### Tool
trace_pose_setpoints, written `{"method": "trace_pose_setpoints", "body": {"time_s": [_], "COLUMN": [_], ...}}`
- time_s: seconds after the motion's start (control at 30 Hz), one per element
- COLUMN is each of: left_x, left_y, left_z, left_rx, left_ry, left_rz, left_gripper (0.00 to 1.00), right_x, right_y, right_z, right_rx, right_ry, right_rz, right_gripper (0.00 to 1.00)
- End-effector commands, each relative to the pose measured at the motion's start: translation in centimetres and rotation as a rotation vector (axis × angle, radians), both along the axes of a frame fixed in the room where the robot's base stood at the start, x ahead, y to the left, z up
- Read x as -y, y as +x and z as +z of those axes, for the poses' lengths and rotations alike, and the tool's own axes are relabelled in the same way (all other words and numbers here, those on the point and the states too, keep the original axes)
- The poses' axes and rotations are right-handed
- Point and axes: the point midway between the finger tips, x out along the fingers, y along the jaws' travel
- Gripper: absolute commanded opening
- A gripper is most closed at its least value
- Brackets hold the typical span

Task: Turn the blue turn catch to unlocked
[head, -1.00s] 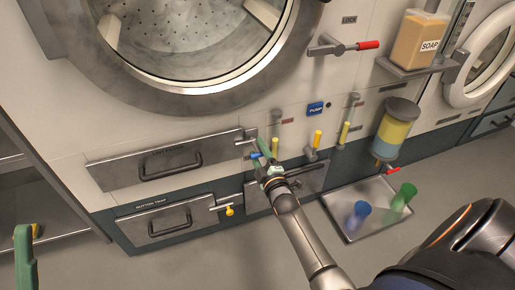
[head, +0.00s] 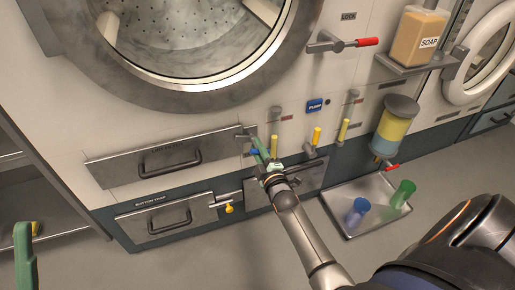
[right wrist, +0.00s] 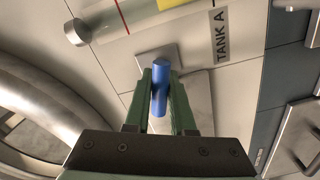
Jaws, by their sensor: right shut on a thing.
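The blue turn catch (head: 254,153) is on the machine front at the right end of the long upper drawer (head: 120,171). Its blue handle also shows in the right wrist view (right wrist: 160,84), between two green fingers. My right gripper (head: 258,150) is shut on this handle and partly hides it in the head view. A grey mounting plate (right wrist: 192,100) shows behind the handle in the wrist view.
A lower drawer (head: 150,222) has a yellow-knobbed latch (head: 229,210). A tray (head: 345,222) with cups lies on the floor.

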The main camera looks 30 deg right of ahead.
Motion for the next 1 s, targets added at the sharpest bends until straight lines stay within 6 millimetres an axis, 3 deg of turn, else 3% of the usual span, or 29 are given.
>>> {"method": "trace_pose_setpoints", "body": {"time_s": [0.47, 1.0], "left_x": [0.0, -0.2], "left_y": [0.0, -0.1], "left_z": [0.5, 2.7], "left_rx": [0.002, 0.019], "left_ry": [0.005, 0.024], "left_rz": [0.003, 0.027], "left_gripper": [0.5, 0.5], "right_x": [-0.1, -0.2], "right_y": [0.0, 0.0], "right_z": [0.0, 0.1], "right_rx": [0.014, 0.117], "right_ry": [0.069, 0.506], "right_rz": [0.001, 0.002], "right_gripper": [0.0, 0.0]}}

#####

▶ _Stated goal_: Any pictures should be left out. Reproduce every line from the one holding "- Brackets hold the typical span" down to the one holding "Motion for the", both of those lines included.

▶ _Complete response_:
- Brackets hold the typical span

Task: Turn the blue turn catch to unlocked
[head, -1.00s] 
[head, +0.00s] 
[right wrist, +0.00s] 
Jaws, by their sensor: right shut on a thing.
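The blue turn catch (head: 254,153) is on the machine front at the right end of the long upper drawer (head: 120,171). Its blue handle also shows in the right wrist view (right wrist: 160,84), between two green fingers. My right gripper (head: 258,150) is shut on this handle and partly hides it in the head view. A grey mounting plate (right wrist: 192,100) shows behind the handle in the wrist view.
A lower drawer (head: 150,222) has a yellow-knobbed latch (head: 229,210). A tray (head: 345,222) with cups lies on the floor.

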The main camera looks 30 deg right of ahead.
Motion for the next 1 s, targets added at the sharpest bends until straight lines stay within 6 millimetres an axis, 3 deg of turn, else 3% of the usual span, or 29 are given.

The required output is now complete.